**SHORT TASK**
Your task is to copy the stretch of lines in the records below that begins with the line containing "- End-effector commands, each" and ends with the line containing "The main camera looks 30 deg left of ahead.", exactly as written, with nothing added.
*** DATA IN THIS EXERCISE
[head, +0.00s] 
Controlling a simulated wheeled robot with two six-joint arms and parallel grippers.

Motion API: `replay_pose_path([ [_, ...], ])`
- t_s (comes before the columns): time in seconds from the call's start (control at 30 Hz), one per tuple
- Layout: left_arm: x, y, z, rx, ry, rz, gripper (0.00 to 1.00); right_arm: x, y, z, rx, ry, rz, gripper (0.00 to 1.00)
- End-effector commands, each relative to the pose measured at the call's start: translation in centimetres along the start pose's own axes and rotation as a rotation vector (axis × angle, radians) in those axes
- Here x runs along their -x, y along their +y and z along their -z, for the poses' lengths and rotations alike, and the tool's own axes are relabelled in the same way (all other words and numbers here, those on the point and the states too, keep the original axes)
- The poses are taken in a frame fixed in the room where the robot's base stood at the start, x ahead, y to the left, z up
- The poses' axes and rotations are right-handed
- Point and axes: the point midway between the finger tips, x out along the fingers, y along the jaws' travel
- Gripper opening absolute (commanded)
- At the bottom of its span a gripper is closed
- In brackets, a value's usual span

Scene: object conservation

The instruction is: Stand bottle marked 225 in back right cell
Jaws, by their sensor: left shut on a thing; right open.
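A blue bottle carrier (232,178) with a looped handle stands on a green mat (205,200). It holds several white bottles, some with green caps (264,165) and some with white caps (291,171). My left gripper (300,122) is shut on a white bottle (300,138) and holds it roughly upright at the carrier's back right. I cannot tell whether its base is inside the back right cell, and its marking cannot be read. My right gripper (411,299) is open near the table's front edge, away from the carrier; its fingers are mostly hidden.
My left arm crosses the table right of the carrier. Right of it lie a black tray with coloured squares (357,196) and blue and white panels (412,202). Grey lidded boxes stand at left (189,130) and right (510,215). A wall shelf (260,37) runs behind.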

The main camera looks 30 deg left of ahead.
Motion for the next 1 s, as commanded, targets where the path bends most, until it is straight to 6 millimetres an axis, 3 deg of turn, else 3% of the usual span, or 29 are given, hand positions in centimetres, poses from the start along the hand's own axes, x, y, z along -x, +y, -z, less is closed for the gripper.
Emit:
******
*** DATA IN THIS EXERCISE
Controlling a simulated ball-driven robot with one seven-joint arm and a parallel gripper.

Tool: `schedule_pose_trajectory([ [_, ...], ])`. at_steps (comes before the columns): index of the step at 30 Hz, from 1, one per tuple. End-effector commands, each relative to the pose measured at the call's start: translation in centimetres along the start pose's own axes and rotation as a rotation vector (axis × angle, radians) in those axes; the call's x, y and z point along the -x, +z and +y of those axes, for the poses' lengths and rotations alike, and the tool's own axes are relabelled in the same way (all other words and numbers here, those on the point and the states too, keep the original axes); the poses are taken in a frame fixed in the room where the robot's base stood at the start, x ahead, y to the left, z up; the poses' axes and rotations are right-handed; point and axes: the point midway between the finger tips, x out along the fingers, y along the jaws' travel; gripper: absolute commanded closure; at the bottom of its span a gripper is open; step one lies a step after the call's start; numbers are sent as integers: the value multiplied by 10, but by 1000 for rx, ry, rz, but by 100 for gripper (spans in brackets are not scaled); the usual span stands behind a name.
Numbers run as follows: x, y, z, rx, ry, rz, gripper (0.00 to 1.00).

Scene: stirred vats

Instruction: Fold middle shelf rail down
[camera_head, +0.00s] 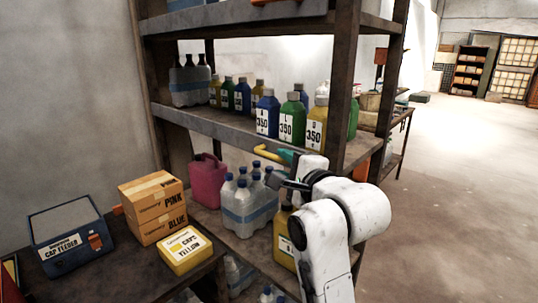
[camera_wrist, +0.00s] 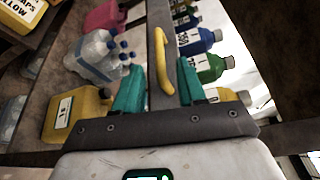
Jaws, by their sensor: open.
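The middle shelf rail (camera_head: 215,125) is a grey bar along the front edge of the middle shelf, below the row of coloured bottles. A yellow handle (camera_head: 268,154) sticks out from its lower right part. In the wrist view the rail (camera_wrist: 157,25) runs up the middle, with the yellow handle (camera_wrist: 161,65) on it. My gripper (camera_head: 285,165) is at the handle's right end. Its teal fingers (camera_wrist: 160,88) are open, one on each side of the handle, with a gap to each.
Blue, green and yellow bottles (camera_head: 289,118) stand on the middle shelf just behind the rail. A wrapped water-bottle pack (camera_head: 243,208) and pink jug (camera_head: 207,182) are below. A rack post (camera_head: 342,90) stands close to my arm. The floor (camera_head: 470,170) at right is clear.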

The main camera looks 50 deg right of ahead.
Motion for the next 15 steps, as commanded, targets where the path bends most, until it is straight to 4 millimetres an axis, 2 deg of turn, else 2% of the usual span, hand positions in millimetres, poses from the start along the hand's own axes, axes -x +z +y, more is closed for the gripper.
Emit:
******
**TASK SOLUTION**
- End-effector commands, each relative to the pose measured at the call's start: translation in centimetres along the start pose's own axes and rotation as a rotation vector (axis × angle, radians) in those axes
- Here x runs along their -x, y along their +y and z along their -z, for the poses' lengths and rotations alike, and the tool's own axes are relabelled in the same way (all other words and numbers here, those on the point and the states too, keep the original axes)
- The poses are taken in a frame fixed in the room where the robot's base stood at the start, x ahead, y to the left, z up
- The poses' axes and rotations are right-handed
- Point and axes: the point midway between the finger tips, x out along the fingers, y along the jaws' travel
- Gripper opening absolute (commanded)
- At the bottom of its span a gripper is closed
- In brackets, a value's usual span

Scene: object conservation

The instruction is: Stand bottle marked 225 in back right cell
Jaws, by their sensor: left shut on a thing; right open.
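A blue bottle carrier (232,178) with a looped handle stands on a green mat (205,200). It holds several white bottles, some with green caps (264,165) and some with white caps (291,171). My left gripper (300,122) is shut on a white bottle (300,138) and holds it roughly upright at the carrier's back right. I cannot tell whether its base is inside the back right cell, and its marking cannot be read. My right gripper (411,299) is open near the table's front edge, away from the carrier; its fingers are mostly hidden.
My left arm crosses the table right of the carrier. Right of it lie a black tray with coloured squares (357,196) and blue and white panels (412,202). Grey lidded boxes stand at left (189,130) and right (510,215). A wall shelf (260,37) runs behind.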

The main camera looks 30 deg left of ahead.

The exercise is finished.